Des arbres individuels atteignent une taille suffisante pour affecter localement leur propre micro-environnement et celui des arbres subordonnés. Les espèces, les formes et les tailles des arbres de la forêt peuvent avoir une influence directe sur l'environnement forestier local. L'environnement, à son tour, exerce une influence profonde sur la performance des différentes espèces, la forme et la taille des arbres. Ainsi, l'arbre à étage dominant peut avoir une influence sur le micro-environnement local et, par conséquent, sur le développement du jeune plant qui pourra former le couvert forestier successif.

La modification du micro-environnement sous l'effet d'un arbre à étage dominant peut sans doute être observée le plus facilement dans le cas de l'environnement lumineux de la forêt. La nature du profil de la surface des feuilles et la configuration de la cime sont les facteurs dominants qui agissent sur la quantité et la nature de la lumière parvenant jusqu'au sol forestier. Les arbres peuvent aussi modifier l'environnement local en agissant sur l'humidité du sol et sa capacité nutritive, et sur d'autres facteurs.

Pour comprendre les environnements forestiers, l'importance potentielle des interactions des arbres individuels doit être prise en compte lorsque l'on cherche à établir l'interface entre les facteurs environnementaux et la dynamique de l'écosystème forestier. L'expression populaire «l'arbre qui cache la forêt», utilisée pour souligner l'importance accordée au détail au détriment de l'évidence, vient à l'esprit lorsque l'on tente de prévoir une dynamique à grande échelle à partir d'un petit quantum de comportement. Mais, comme il sera mentionné par la suite, cette crainte est, dans une certaine mesure, modérée par la puissance impressionnante des ordinateurs numériques modernes.

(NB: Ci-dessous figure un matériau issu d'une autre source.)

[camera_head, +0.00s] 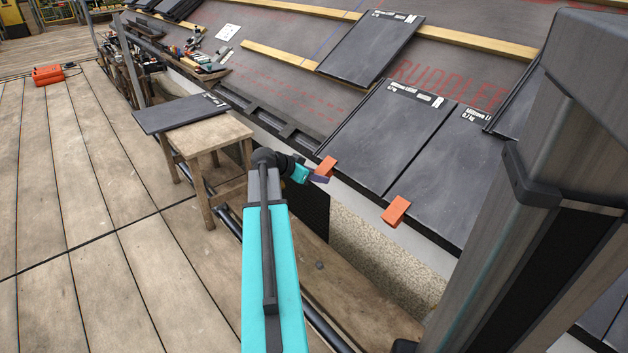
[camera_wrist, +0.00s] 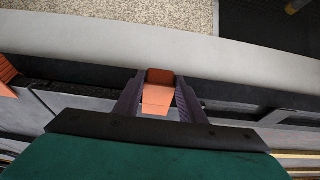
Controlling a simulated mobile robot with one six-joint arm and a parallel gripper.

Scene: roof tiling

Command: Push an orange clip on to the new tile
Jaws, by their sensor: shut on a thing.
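My gripper (camera_head: 318,178) is at the eaves, by the lower left corner of the leftmost dark tile (camera_head: 385,135) in the bottom row. It is shut on an orange clip (camera_head: 326,166). In the wrist view the orange clip (camera_wrist: 157,98) sits between the two fingers of my gripper (camera_wrist: 158,103), close over the tile's front edge. I cannot tell whether the clip touches the tile. A second orange clip (camera_head: 396,210) sits on the lower edge near the joint with the tile to the right. It also shows at the wrist view's left edge (camera_wrist: 6,76).
A wooden stool (camera_head: 208,140) with a dark tile (camera_head: 180,112) on top stands left of my arm. Another tile (camera_head: 370,47) lies higher on the roof. An orange case (camera_head: 47,75) is on the deck. The deck planks at left are mostly clear.

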Les premiers modèles informatiques qui simulent la dynamique d'une forêt en fonction de l'évolution de chaque arbre individuel ont vu le jour au milieu des années 60. Dans la foulée de la première modélisation du genre, créée par Newnham en 1964, les forestiers des différentes institutions ont mis au point de nouveaux modèles de changement forestier utilisant un ordinateur numérique pour modifier dynamiquement la carte des tailles et des emplacements de chaque arbre dans une forêt. L'utilisation de ces modèles s'est développée au fur et à mesure qu'augmentait la capacité des ordinateurs.

Comme le font remarquer Huston, De Angelis et Post (1988), l'avantage de tels modèles est que souvent deux hypothèses de modélisation des populations ne sont pas nécessaires. Ces hypothèses sont les suivantes:

· les particularités uniques des individus sont tellement peu différenciées que les individus semblent identiques;

· la population est «parfaitement mélangée» de sorte qu'il n'y a pas d'interactions spatiales locales d'importance significative.

Ces hypothèses semblent particulièrement inappropriées dans le cas des arbres.

En outre, il existe une masse d'informations sur les performances des arbres individuels (taux de croissance, conditions d'implantation, relations hauteur/diamètre) qui peuvent être utilisées directement pour évaluer les paramètres de tels modèles. La plupart des modélisations de forêts basées sur l'arbre individuel sont fondées sur de simples règles d'interactions entre les individus (par exemple, ombre, concurrence pour les ressources limitées, etc.) associées des règles élémentaires sur la naissance, la mort et la croissance des individus.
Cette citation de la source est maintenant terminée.